Como desde que estudié geografía universal han pasado cincuenta años, tengo que ponerme delante un mapa actual de África casi siempre que quiero localizar un país, que no sea del área mediterránea o muy conocido. Cuando en algún momento me informo que Zimbawue forma parte de la antigua Rhodesia, ya me cuesta menos orientarme. Sabía por ejemplo que Cecil Rhodes fue el constructor de la línea ferroviaria entre Ciudad del Cabo y El Cairo y que en su honor, esa colonia inglesa recibió su nombre. Hoy aprendo que luego se dividió en dos estados: Zambia y Zimbawue.

¿Y quién es este abuelo maldecido, que acaba de ganar unas elecciones, rechazadas por la mayoría de las naciones? Pues un maestro de escuela que ya en 1964 fue encarcelado por su afán independentista contra el colonialismo inglés. No fue hasta 1979 cuando la mayoría negra consigue votar por primera vez en unas elecciones y elige presidente ¡a un obispo!. No es oficialmente reconocida como República hasta un año después y en unas nuevas elecciones gana el partido ZANU, cuya sigla inglesa –el idioma oficial- traducimos como Unión Nacional Africana de Zimbabwe, cuyo líder es … adivínenlo: Robert Mugabe, quien desde entonces gobierna (es una forma de decirlo).

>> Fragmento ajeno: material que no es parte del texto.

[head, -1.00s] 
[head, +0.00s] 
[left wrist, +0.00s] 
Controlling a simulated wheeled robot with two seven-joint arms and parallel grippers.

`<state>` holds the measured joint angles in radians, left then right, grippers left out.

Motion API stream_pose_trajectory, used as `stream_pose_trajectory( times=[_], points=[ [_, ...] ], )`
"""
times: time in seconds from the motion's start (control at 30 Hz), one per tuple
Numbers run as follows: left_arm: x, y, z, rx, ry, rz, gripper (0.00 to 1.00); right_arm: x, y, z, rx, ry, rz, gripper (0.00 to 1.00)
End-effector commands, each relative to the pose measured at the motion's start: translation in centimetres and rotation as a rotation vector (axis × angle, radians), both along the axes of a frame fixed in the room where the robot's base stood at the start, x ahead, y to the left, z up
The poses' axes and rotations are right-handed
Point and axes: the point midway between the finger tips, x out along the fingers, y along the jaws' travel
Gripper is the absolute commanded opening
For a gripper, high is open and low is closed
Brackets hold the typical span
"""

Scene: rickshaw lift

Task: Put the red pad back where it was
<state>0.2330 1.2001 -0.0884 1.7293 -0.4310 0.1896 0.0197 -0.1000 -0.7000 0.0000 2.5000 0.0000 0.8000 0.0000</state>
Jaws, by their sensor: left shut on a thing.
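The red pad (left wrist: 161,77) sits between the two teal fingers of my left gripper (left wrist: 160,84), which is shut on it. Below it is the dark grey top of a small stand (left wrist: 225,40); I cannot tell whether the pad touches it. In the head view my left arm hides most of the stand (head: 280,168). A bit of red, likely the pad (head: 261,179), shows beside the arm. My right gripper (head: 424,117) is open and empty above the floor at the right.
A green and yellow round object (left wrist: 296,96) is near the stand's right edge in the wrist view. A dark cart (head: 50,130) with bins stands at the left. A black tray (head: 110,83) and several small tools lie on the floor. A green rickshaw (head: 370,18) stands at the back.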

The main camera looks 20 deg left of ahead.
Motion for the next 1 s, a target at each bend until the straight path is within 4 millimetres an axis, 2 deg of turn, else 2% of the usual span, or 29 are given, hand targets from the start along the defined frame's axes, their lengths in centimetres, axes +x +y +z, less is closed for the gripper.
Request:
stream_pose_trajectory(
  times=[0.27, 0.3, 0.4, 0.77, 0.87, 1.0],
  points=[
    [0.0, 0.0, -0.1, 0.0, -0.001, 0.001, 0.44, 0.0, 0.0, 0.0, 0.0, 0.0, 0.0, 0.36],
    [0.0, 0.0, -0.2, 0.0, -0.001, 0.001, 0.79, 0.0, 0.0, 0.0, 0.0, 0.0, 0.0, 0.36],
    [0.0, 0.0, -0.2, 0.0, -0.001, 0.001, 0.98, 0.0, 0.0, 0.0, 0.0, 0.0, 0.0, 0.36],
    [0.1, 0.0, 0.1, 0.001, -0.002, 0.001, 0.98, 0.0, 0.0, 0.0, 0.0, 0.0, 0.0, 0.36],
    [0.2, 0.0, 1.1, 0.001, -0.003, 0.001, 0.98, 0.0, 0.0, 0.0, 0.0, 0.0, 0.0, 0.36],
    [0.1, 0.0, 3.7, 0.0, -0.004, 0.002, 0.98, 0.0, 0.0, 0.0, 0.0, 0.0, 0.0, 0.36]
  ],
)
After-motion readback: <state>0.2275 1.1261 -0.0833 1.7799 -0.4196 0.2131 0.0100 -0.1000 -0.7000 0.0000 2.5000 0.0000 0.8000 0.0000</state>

Curiosamente en los primeros años, influido por la corriente prosoviética que intenta recalar en la nueva África surgente, obtuvo fama internacional por ser un icono de muchos grupos conservacionistas, orgullo que solo duró hasta finales de los noventa, al seguir el modelo de la carnicería desenfrenada de las antiguas tiranías africanas de los setenta. Pero antes fueron creadas 3.200 escuelas de primaria-secundaria, una red nacional de seguridad alimentaria, un hecho insólito en un continente con hambrunas, sequías, matanzas interétnicas y el surgimiento sin freno del devastador SIDA. El gobierno de mayoría negra obtuvo progresos iniciales impresionantes en el desarrollo humano con áreas de conservación de la vida silvestre o el hecho de que Mugabe nombró a varias mujeres en diferentes cargos ministeriales. Zimbabwe fue la excepción para la integración racial liderada por el presidente Mugabe, quien por estos esfuerzos recibió en 1981 el Premio Derechos Humanos Internacional de la Universidad Howard de Washington.

Pero de hecho, se trataba de una dictadura disfrazada bajo el manto del multipartidismo. Pero con ese partido político ZANU, liderado por Mugabe, la Zimbabwe pluralista fue desapareciendo para dar paso a uno de los proyectos autocráticos más brutales del Tercer Mundo de los noventa. Gran admirador de la Revolución Cubana, Mugabe se obsesionó por el poder gubernamental hasta el punto que buscó los ingredientes básicos para no ser apartado de él: fraude electoral, persecución a la oposición y políticas de división racial. Mientras sus colegas marxistas de Etiopía, Benin, Zambia o Tanzania finalizaban sus períodos totalitarios, Mugabe poco a poco se transformó en el peor tirano del África del siglo XXI. Ahora Zimbabwe se ha convertido en el imperio de la muerte y la extrema pobreza, un título que ha borrado viejos recuerdos. Hoy el país, famoso por las cataratas Victoria, se hunde por efecto de dos males: la tiranía corrupta y la epidemia del SIDA.

(Con información recogida en Amnistía Internacional y en el
Programa de las Naciones Unidas para el Desarrollo y la Economía).